• _PROVIDED MATERIAL_
----------------

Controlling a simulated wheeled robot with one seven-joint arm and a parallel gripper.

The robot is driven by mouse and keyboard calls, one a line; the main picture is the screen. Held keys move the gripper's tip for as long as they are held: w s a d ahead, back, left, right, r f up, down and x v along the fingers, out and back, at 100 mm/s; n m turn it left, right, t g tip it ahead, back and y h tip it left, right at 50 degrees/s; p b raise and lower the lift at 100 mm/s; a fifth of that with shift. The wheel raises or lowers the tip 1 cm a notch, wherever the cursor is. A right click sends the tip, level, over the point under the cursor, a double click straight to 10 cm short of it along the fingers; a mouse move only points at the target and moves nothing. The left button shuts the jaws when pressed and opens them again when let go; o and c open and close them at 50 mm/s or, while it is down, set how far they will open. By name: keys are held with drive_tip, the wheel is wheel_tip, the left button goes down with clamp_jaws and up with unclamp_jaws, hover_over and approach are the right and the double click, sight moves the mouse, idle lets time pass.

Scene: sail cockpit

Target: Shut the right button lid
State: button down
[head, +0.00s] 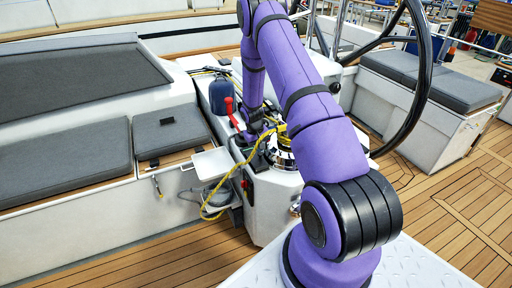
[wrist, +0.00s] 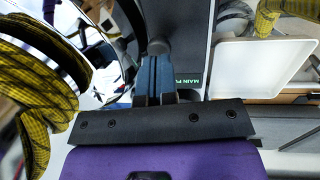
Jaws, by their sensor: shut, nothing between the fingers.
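My gripper (wrist: 156,72) shows in the wrist view with its two blue-grey fingers together and nothing between them. Its fingertips are at a small dark rounded piece (wrist: 158,46) on a glossy dark surface (wrist: 190,50). That piece may be a button lid, but I cannot tell which one, whether it is open, or whether the fingers touch it. Green lettering, partly cut off, shows right of the fingers. In the head view my purple arm covers much of the area by the chrome winch (head: 279,152), and no button lid can be made out there.
A yellow rope (head: 254,150) hangs over the white console beside the winch; rope coils (wrist: 38,75) lie close at left in the wrist view. A white flat panel (head: 212,163) juts out. A blue container (head: 220,97) and red handle (head: 230,108) stand nearby. Teak deck is open at right.

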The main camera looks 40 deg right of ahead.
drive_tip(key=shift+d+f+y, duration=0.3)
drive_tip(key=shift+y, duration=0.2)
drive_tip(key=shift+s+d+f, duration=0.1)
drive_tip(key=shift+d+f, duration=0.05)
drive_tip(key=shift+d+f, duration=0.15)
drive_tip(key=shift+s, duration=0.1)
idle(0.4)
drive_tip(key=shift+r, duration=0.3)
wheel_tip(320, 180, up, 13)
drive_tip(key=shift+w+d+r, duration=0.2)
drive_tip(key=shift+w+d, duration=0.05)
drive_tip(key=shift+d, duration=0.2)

----------------

• _WHAT IS ASKED_
Leave out all pictures, then copy the remaining material exactly.

• _WORKED ANSWER_
Controlling a simulated wheeled robot with one seven-joint arm and a parallel gripper.

The robot is driven by mouse and keyboard calls, one a line; the main picture is the screen. Held keys move the gripper's tip for as long as they are held: w s a d ahead, back, left, right, r f up, down and x v along the fingers, out and back, at 100 mm/s; n m turn it left, right, t g tip it ahead, back and y h tip it left, right at 50 degrees/s; p b raise and lower the lift at 100 mm/s; a fifth of that with shift. The wheel raises or lowers the tip 1 cm a notch, wherever the cursor is. A right click sends the tip, level, over the point under the cursor, a double click straight to 10 cm short of it along the fingers; a mouse move only points at the target and moves nothing. The left button shuts the jaws when pressed and opens them again when let go; o and c open and close them at 50 mm/s or, while it is down, set how far they will open. By name: keys are held with drive_tip, the wheel is wheel_tip, the left button goes down with clamp_jaws and up with unclamp_jaws, hover_over and approach are the right and the double click, sight moves the mouse, idle lets time pass.

Scene: sail cockpit

Target: Shut the right button lid
State: button down
[head, +0.00s] 
[wrist, +0.00s] 
Jaws, by their sensor: shut, nothing between the fingers.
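My gripper (wrist: 156,72) shows in the wrist view with its two blue-grey fingers together and nothing between them. Its fingertips are at a small dark rounded piece (wrist: 158,46) on a glossy dark surface (wrist: 190,50). That piece may be a button lid, but I cannot tell which one, whether it is open, or whether the fingers touch it. Green lettering, partly cut off, shows right of the fingers. In the head view my purple arm covers much of the area by the chrome winch (head: 279,152), and no button lid can be made out there.
A yellow rope (head: 254,150) hangs over the white console beside the winch; rope coils (wrist: 38,75) lie close at left in the wrist view. A white flat panel (head: 212,163) juts out. A blue container (head: 220,97) and red handle (head: 230,108) stand nearby. Teak deck is open at right.

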The main camera looks 40 deg right of ahead.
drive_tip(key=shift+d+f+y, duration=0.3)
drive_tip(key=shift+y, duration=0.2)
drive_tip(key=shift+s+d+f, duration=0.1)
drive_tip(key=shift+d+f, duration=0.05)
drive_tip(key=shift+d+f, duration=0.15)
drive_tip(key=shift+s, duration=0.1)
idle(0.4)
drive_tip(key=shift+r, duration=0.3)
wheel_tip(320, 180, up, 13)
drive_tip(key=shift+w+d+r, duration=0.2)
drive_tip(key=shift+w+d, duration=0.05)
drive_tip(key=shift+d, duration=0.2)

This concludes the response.